How to Read “If you wish to be hasty, then you will not reach your goal”
Sumiyaka naran to hossureba sunawachi tassezu
Meaning of “If you wish to be hasty, then you will not reach your goal”
This proverb means that when you rush too much to get results, you actually fail to achieve your goal.
When trying to accomplish something, impatience makes you skip steps or neglect preparation. This leads to failure and prevents you from reaching your destination.
In studying or working, wanting quick results can be dangerous. You might neglect the basics or skip important processes. Such hasty actions may seem efficient, but they actually take you the long way around.
People use this proverb when someone is rushing through things. It reminds them that steady, calm progress is more important.
Modern society often demands immediate results. But this proverb teaches us that truly important goals require time and patience.
Origin and Etymology
This proverb comes from the ancient Chinese text “Analects of Confucius,” specifically from the “Zilu Chapter.”
When Confucius’s disciple Zixia asked about politics, Confucius replied with these words. The full teaching says: “Do not desire speed, do not see small gains.

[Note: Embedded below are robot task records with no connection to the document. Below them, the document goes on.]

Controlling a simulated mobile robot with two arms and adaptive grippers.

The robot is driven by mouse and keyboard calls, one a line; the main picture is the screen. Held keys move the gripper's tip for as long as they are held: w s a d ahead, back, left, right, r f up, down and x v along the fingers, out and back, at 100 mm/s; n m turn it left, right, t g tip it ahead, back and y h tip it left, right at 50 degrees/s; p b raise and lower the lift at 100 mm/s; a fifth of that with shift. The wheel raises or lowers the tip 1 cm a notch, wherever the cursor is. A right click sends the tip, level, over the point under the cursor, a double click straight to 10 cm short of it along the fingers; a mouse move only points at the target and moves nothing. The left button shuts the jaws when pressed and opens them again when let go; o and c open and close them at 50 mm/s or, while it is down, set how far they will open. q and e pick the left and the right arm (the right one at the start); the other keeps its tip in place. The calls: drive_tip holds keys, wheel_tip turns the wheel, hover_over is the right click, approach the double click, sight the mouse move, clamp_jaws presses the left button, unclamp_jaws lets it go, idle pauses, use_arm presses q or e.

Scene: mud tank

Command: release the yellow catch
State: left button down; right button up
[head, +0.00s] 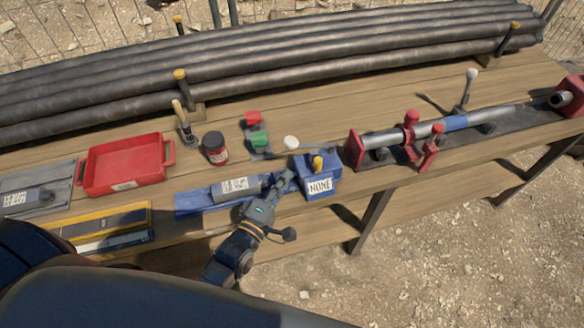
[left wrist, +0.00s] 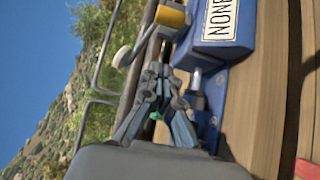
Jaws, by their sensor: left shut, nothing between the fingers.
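The yellow catch (head: 317,162) stands on top of a blue block (head: 328,173) whose white label reads NONE. In the left wrist view the catch (left wrist: 172,17) shows at the top, beside the blue block (left wrist: 236,40). My left gripper (head: 286,178) is shut and empty, just left of the blue block in the head view. In the left wrist view its fingertips (left wrist: 158,70) point towards the catch, with a visible gap between them and it. A grey cylinder (head: 237,188) with a label lies on a blue base left of the block. My right gripper is not in view.
A white round knob (head: 291,142) stands behind the block. Red and green pieces (head: 256,139), a dark jar (head: 215,148) and a red tray (head: 124,186) are farther left. A red clamp (head: 411,140) holds a pipe at right. Long black pipes (head: 250,75) line the back.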

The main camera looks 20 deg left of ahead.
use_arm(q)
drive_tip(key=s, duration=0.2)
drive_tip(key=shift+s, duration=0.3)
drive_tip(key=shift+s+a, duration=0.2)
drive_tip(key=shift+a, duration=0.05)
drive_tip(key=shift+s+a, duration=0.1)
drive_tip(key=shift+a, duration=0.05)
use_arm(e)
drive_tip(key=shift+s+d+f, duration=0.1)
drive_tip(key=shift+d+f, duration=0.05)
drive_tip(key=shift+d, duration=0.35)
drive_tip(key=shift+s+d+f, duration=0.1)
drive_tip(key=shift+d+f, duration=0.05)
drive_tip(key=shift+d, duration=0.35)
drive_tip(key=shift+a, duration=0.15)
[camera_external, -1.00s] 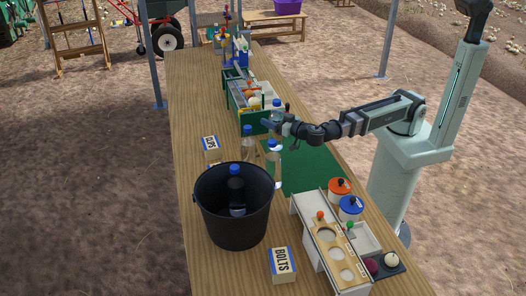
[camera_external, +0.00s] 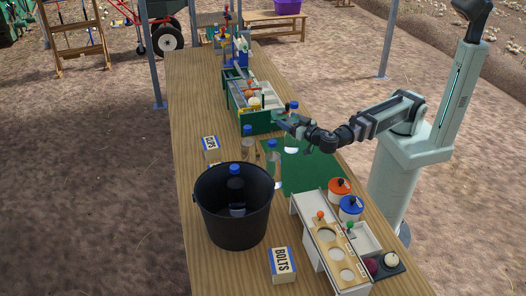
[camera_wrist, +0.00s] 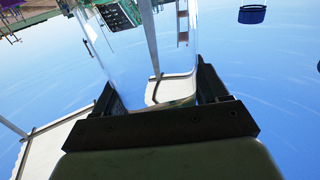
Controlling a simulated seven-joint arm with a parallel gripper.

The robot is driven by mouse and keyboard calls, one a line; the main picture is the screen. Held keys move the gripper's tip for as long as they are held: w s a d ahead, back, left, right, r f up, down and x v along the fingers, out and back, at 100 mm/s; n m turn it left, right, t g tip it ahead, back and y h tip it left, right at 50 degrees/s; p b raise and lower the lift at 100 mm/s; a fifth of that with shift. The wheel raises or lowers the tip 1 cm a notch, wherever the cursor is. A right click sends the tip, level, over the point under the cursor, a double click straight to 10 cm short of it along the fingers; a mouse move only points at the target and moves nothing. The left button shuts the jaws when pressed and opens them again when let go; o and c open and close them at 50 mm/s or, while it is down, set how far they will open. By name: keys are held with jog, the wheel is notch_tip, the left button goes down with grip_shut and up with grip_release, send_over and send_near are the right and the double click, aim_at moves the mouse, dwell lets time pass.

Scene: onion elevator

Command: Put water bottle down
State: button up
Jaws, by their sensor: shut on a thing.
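My gripper (camera_external: 287,124) is shut on a clear water bottle (camera_external: 291,140) with a blue cap, held upright over the green mat (camera_external: 310,172). Whether its base touches the mat, I cannot tell. In the wrist view, the clear bottle (camera_wrist: 125,60) stands between the two dark fingers (camera_wrist: 158,95). Another clear blue-capped bottle (camera_external: 274,163) stands at the mat's left edge, and one more (camera_external: 247,146) stands on the wooden table left of it. A blue-capped bottle (camera_external: 236,187) stands inside the black bucket (camera_external: 232,228).
A green-sided machine (camera_external: 255,122) stands behind my gripper. A clips box (camera_external: 211,148) and a bolts box (camera_external: 282,266) lie on the wooden table (camera_external: 190,100). The mat's right part is clear.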

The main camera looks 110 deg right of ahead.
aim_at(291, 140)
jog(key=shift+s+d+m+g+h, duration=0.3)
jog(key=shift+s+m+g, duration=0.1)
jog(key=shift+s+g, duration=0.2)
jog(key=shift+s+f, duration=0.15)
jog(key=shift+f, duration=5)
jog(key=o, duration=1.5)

If you desire speed, you will not reach your goal. If you see small gains, great things will not be accomplished.”
This wisdom was born from experiences in ancient Chinese politics and education. Confucius taught many disciples and often saw young people fail because they rushed for results.
In politics especially, seeking quick outcomes and acting hastily loses people’s trust. It pushes you further from your larger goals.
The teaching came to Japan along with Confucian thought. During the Edo period, samurai widely studied the Analects as part of their education.
This teaching applies universally to martial arts training and academic study. It took deep root in Japanese hearts. It shares the same spirit as the Japanese proverb “Make haste slowly” and has been cherished wisdom in Japanese culture.
Usage Examples
- I kept cramming the night before because I had little time until the exam. “If you wish to be hasty, then you will not reach your goal” proved true when I failed.
- We rushed to hire too many people to launch the new business quickly. As “If you wish to be hasty, then you will not reach your goal” warns, we only created confusion.
Universal Wisdom
Humans have an instinctive desire to achieve goals quickly. Waiting is painful. Wanting immediate results is unchanging human nature across all times and places.
Yet this proverb has been passed down for over two thousand years. This proves that humanity has repeated the same mistake again and again.
Impatience dulls our judgment. When we rush, we skip necessary steps. We overlook things we should check. We bypass experiences we should accumulate.
Then we realize we’ve moved even further from our goal. This applies to individual lives, organizational management, and national politics alike.
What’s interesting is that this proverb doesn’t simply say “go slowly.” It doesn’t deny the desire to achieve quickly. Instead, it warns about the danger of being controlled by that desire.
Passion for your goal is important. But when that passion turns into impatience and makes you lose composure, you lose your way.
Our ancestors deeply understood the conflict in the human heart. They knew the struggle between the impulse to “get quick results” and the reason that says “proceed steadily.”
They embedded in this proverb the truth that real success comes from having the courage to choose the latter.
When AI Hears This
Imagine steering a car. If you turn the wheel sharply on a curve, the car overshoots the target lane and swings to the opposite side.
When you panic and turn the wheel the other way, it overshoots again. While you repeat this oscillation, a car with gentle steering passes you. This is the overshoot phenomenon in control theory.
In engineering terms, when you double the gain to increase system response speed, overshoot increases more than fourfold. The relationship between reaction strength and overshoot isn’t proportional—it worsens exponentially.
The same problem occurs in rocket attitude control. Trying to correct trajectory too quickly wastes fuel and delays reaching the target. That’s why NASA’s control systems deliberately slow their response to achieve the fastest stable arrival.
What’s fascinating is that optimal control theory’s answer is called “critical damping.” This is the mathematically proven optimal solution that reaches the target fastest without oscillation.
Calculations show that the speed humans feel is “a bit slow” is actually physically the fastest. Ancient Chinese thinkers grasped this engineering truth intuitively, without experiments or equations.
Lessons for Today
This proverb teaches you the importance of having courage to pause, especially in an age that values speed.
On social media, you instantly see others’ success. This makes you feel you must produce quick results too. But truly valuable things take time to grow.
Today, is there something you’re working on where you feel impatient? If so, take a deep breath. Think about what you truly want to value.
Whether it’s getting certified, building relationships, or developing your career, things gained in haste are often lost in haste too.
This proverb doesn’t tell you to be slow. It tells you to be steady. By taking each step firmly, you build real strength.
That strength becomes your own treasure, incomparable to superficial achievements gained in haste. Don’t rush, but don’t stop walking. Keep moving at your own pace.